The Explanatory Memorandum stated, without further comment, that par (a) of the new definition of “mining operations” reinserted par (a) of the old definition. If the words relating to the removal of overburden and the preparation of a mining site were added to par (a) as an amendment to the Bill, that is not referred to in the Supplementary Explanatory Memorandum, circulated by authority of the Minister, which dealt with the amendments proposed to the Bill to remove doubts raised by “the mining sector” as to the effect of the proposed amendments to the definition of “mining operations”. The Supplementary Explanatory Memorandum reaffirmed that the intention of the Bill was “not to affect the eligibility for rebate of persons engaged in mainstream...mining”.

To meet the concerns of the mining sector the Bill was amended by adding the words relating to return journeys in par (c); by expanding par (k) and by inserting all of the new paragraphs that became pars (h), (i), (j), (l), (m), (n), (p), (q), (r), (s), (t), (v) of the amended definition.

The foregoing confirms that the longstanding purpose of the rebate provisions, namely, to stimulate or assist the development of mining and the production of minerals, was to be continued under the amended definition of “mining operations”. By s 164(1)(a) it is intended that there be a rebate on diesel fuel used in activities necessary for the production of a mineral, whether the activity is exploration or prospecting for minerals, or steps undertaken thereafter to get mining of a mineral underway.

The scope of meaning of pars (a) and (b) is to be found in the succeeding paragraphs which describe expansively the activities covered by these paragraphs. That is to say the words “means:...and includes:” are used in s 164(7) to convey both the idea of exclusion and of enlargement. (See: Y.Z. Finance Company Pty Limited v Cummings (1964) 109 CLR 395 per Menzies J at 405.) Thus, for example, when it is said in par (b) that “mining operations” means the beneficiation of minerals, by operation of par (c) it extends to the transportion of minerals for beneficiation and the return journeys of the transporting vehicles and, by par (h), to the process of reactivating carbon that has been used in the beneficiation of gold-bearing ores.

By par (q) the construction of plant or equipment for use in a mining operation referred to in par (a) or (b), is an activity in that mining operation. It would be a question of fact whether the construction was for use in a mining operation of exploration, prospecting, preparation of a mining site, or in mining. (See:  Customs v Dyno Wesfarmers at p48.)

Customs submitted that the terms of par (v) which refer to the service, maintenance, or repair of “transport networks” (defined to include pipelines) indicated Parliament’s intention that par (q), and therefore par (a), did not extend to the construction of a pipeline in mining for minerals or as an activity in the preparation of a mining site.

That submission must be rejected. In respect of the mining of natural gas at the East Spar gas field, the use of the pipeline is an essential part of the operation of recovering natural gas.

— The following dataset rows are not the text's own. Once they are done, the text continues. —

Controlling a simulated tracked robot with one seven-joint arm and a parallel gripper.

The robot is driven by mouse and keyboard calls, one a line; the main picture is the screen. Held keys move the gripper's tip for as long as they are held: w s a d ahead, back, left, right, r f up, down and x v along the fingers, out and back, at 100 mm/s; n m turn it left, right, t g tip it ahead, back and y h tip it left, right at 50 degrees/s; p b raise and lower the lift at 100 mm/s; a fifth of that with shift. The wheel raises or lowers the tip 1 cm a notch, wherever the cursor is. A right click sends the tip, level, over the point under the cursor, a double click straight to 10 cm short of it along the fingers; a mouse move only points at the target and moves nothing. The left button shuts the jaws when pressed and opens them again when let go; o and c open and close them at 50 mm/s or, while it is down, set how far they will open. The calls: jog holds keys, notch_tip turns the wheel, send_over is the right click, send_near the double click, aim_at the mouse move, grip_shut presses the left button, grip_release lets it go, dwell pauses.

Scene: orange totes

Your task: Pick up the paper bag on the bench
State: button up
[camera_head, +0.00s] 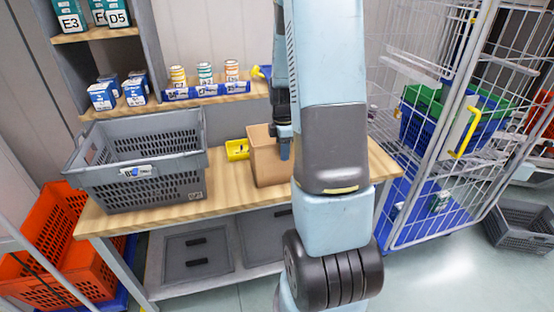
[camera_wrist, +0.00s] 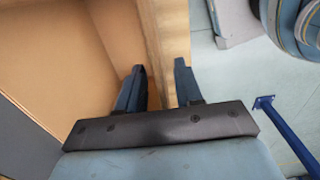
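The brown paper bag (camera_head: 264,165) stands upright on the wooden bench (camera_head: 225,185), right of the grey crate. Its open top and inside (camera_wrist: 50,50) fill the left of the wrist view. My gripper (camera_head: 284,150) points down at the bag's right side in the head view, where my arm hides part of the bag. In the wrist view my gripper (camera_wrist: 160,66) has its fingers apart. The left finger is over the inside of the bag and the right finger is outside its wall. The bag's rim lies between them, and I see no clear contact.
A grey crate (camera_head: 138,185) stands on the bench to the left. A small yellow bin (camera_head: 237,149) sits behind the bag. A shelf (camera_head: 215,98) with small cans runs above the bench. A wire cage trolley (camera_head: 440,190) stands close on the right.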

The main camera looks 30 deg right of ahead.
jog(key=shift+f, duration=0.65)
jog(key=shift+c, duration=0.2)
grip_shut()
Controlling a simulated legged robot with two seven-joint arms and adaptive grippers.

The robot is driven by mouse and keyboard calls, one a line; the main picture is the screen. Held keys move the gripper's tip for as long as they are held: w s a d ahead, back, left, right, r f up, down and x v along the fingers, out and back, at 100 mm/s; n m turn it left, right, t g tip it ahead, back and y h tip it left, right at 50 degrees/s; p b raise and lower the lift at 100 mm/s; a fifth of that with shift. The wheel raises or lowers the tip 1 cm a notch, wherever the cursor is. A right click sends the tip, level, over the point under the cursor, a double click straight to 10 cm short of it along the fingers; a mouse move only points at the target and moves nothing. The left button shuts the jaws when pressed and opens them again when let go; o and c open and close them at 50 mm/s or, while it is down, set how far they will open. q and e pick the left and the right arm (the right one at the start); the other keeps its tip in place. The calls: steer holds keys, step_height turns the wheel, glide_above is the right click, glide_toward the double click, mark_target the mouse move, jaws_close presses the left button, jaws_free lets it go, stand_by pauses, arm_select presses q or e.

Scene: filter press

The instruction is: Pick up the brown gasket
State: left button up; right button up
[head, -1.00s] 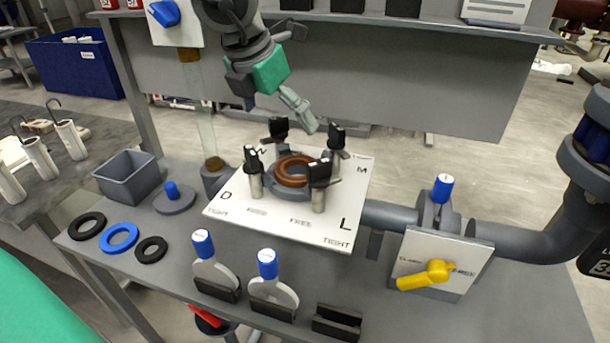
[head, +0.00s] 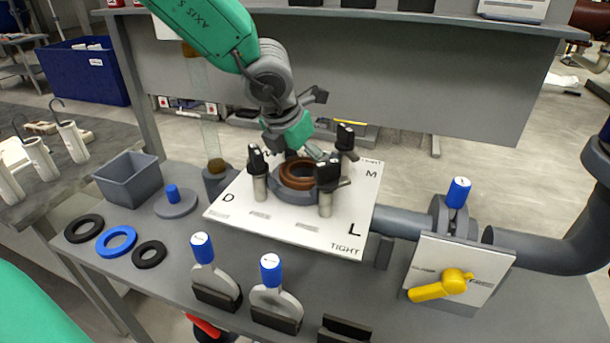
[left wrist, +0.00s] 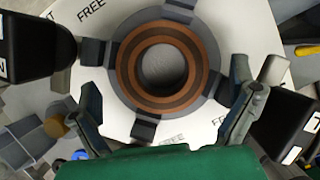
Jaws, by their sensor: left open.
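The brown gasket (head: 290,178) is a ring lying on a grey round flange (head: 285,192) in the middle of a white plate (head: 300,230). In the left wrist view the gasket (left wrist: 129,68) shows from above as a banded brown ring with an open centre. My left gripper (head: 303,153) is open and empty, just above and behind the gasket in the head view. In the left wrist view its two fingers (left wrist: 165,88) stand wide apart, one on each side of the flange. My right gripper is not in view.
Several upright black-topped clamps (head: 328,185) stand close around the flange. Black and blue rings (head: 117,240) and a grey bin (head: 128,180) are at the left. Blue-capped paddles (head: 272,290) stand in front, and a yellow-handled valve (head: 440,288) at the right.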

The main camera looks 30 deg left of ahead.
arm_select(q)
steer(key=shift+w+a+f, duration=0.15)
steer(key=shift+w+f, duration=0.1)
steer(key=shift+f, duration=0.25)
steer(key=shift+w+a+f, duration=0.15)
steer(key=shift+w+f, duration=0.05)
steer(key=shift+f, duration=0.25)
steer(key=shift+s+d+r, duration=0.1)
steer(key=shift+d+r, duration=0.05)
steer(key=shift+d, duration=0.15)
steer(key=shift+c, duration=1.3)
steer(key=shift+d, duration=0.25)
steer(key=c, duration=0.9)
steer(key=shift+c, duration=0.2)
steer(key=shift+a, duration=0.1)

According to the ordinary meaning of the words used in par (q), the construction of such a pipeline would be the construction of plant and equipment for use in a mining operation defined in par (a) or (b), that is, the mining operation of mining for minerals or of an activity undertaken in preparation of a site to enable mining for minerals to commence. It would be contrary to the thrust of s 164(7) to exclude from entitlement to a rebate fuel used in the construction of such a pipeline when fuel used in the construction of other plant and equipment to be used in the same mining operation attracts a rebate. The object of par (v) is to add to the catalogue of activities that are to be taken to be within pars (a) and (b). Under par (v) fuel used in service, maintenance or repair of, inter alia, a pipeline “solely for use in a mining operation” is included. Paragraph (q) has a broader operation than par (v) and refers to “construction or maintenance” of plant or equipment “for use in a mining operation”. Whatever the meaning of the word “maintenance” as used in “construction or maintenance” in par (q) and as used in “service, maintenance or repair” in par (v), there is no requirement as a matter of logic to exclude construction of a pipeline from the meaning of “construction...of plant or equipment” because par (v) has provided expressly that there is a rebate for fuel used in servicing, maintaining or repairing that pipeline.

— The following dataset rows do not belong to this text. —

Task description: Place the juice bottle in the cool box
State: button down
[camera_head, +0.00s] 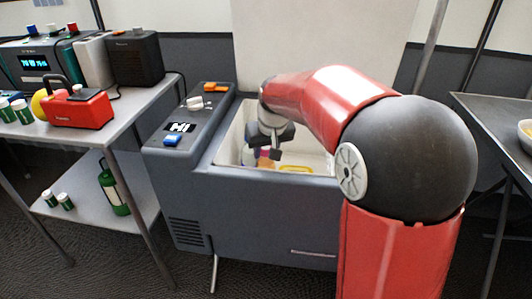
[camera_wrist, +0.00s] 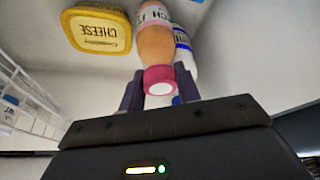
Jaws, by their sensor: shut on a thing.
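The cool box (camera_head: 262,205) is a grey chest with its white lid (camera_head: 325,45) raised. My gripper (camera_head: 272,150) reaches down inside it. In the wrist view my gripper (camera_wrist: 160,88) is shut on the juice bottle (camera_wrist: 156,42), a peach-coloured bottle with a pink cap and a white label. The cap end is towards the wrist camera. The bottle also shows small in the head view (camera_head: 265,160), inside the box opening. Whether its base touches the box floor cannot be told.
Inside the box, a yellow cheese tub (camera_wrist: 97,30) lies left of the bottle, and a white and blue container (camera_wrist: 184,52) is close behind it. A white wire basket (camera_wrist: 22,95) is at the left. A side table (camera_head: 120,112) stands left of the box, another table (camera_head: 500,125) right.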

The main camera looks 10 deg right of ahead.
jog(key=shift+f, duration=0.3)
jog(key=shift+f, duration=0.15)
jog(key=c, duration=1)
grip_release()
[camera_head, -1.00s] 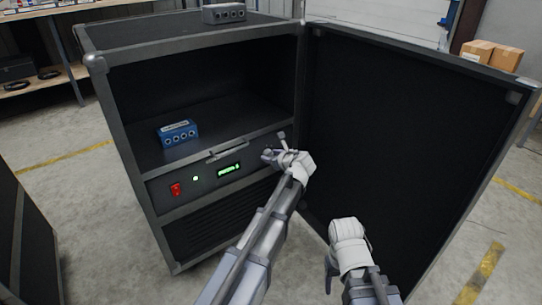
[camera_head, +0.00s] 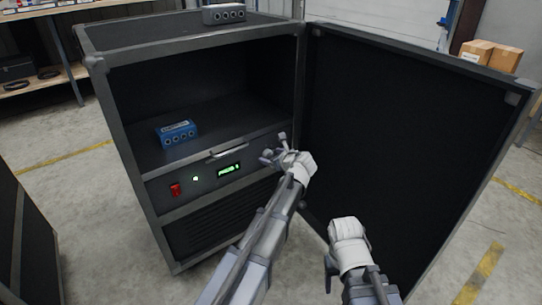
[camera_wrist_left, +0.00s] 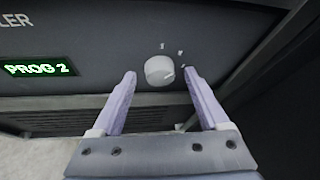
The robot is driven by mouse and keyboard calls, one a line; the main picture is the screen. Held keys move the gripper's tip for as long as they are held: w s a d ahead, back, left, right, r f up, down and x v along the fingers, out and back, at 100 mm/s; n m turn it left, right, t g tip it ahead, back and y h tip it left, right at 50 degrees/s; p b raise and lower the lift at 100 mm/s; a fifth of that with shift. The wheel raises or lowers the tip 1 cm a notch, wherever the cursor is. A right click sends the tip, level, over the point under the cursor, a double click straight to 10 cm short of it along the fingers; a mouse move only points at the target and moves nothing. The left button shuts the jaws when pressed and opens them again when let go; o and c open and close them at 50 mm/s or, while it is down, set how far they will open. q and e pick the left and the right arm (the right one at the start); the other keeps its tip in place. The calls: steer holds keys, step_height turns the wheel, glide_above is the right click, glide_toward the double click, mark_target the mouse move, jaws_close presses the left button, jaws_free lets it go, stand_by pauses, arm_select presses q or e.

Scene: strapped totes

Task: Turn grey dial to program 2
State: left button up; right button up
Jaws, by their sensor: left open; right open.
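The grey dial (camera_wrist_left: 159,70) is a round light knob on the dark controller panel, with small marks above and to its right. A pale pointer line on it points to the right. My left gripper (camera_wrist_left: 160,75) is open, with one finger on each side of the dial and gaps between; it also shows in the head view (camera_head: 275,148) at the panel's right end. The dial cannot be made out in the head view. The green display (camera_wrist_left: 38,69) left of the dial reads PROG 2. My right gripper (camera_head: 333,275) is open and empty, low in front of the door.
The panel (camera_head: 210,180) also carries a red switch (camera_head: 175,189) and a lit green lamp (camera_head: 195,179). A blue box (camera_head: 177,132) sits on the shelf above, a grey box (camera_head: 224,14) on top. The open door (camera_head: 400,140) stands close right of my arms.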

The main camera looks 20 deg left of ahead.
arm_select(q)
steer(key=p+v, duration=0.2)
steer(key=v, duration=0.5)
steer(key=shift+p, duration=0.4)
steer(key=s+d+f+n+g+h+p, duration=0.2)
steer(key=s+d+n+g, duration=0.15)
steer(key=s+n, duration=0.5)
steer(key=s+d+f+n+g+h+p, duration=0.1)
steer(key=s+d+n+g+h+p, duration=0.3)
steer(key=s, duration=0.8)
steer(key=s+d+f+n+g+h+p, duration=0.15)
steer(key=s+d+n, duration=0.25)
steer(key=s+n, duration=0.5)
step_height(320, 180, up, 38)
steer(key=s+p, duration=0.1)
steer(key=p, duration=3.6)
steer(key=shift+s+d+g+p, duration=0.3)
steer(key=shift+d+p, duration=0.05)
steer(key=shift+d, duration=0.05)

Furthermore, the terms of par (d) of the definition suggest that Parliament did not intend that the operation of par (q) was to be so restricted.

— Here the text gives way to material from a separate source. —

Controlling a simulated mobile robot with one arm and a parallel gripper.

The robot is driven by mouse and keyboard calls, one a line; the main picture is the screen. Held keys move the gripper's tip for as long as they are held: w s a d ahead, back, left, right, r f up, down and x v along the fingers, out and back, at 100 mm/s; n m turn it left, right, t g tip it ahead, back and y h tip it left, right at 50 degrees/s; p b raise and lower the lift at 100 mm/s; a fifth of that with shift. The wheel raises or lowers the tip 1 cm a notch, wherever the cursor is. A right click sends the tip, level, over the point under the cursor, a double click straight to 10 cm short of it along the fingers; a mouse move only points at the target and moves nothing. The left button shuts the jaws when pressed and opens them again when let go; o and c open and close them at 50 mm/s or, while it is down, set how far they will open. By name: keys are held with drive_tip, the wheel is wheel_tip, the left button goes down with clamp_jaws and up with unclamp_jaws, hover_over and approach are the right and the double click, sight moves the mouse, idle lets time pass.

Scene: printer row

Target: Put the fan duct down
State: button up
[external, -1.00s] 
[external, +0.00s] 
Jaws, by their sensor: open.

Pursuant to par (d) a rebate is payable for diesel fuel used in a voyage by a vessel to or from an Australian port where the purpose of the voyage is to refit the vessel to carry out, or to repair the vessel or its equipment after carrying out, activities associated with, or incidental to, the exploration for, or the exploitation of, natural gas in the waters in which the East Spar gas field is situated. If a vessel used by WMC travelled from Fremantle to Singapore to have work done to enable it to carry out the work of laying the pipeline, or to have repairs effected after it had carried out that work, a rebate would be payable on the fuel used for that voyage and used in sea trials. It would be an absurd and, therefore, unintended consequence, if the restricted meaning for par (q) contended for by Customs would have the effect of no rebate being payable on fuel used by the vessel in laying the pipeline but a rebate being payable on fuel used in a voyage taken to prepare the vessel for laying the pipe or to repair the vessel after laying it.

Although the Tribunal may have expressed its reasons in different terms, it did not err in its understanding of the proper construction to be applied to s 164(1)(a), in particular the scope of the phrase “mining operations” where it is defined in s 164(7) as meaning, inter alia, mining for minerals or the preparation of a site to enable mining for minerals to commence.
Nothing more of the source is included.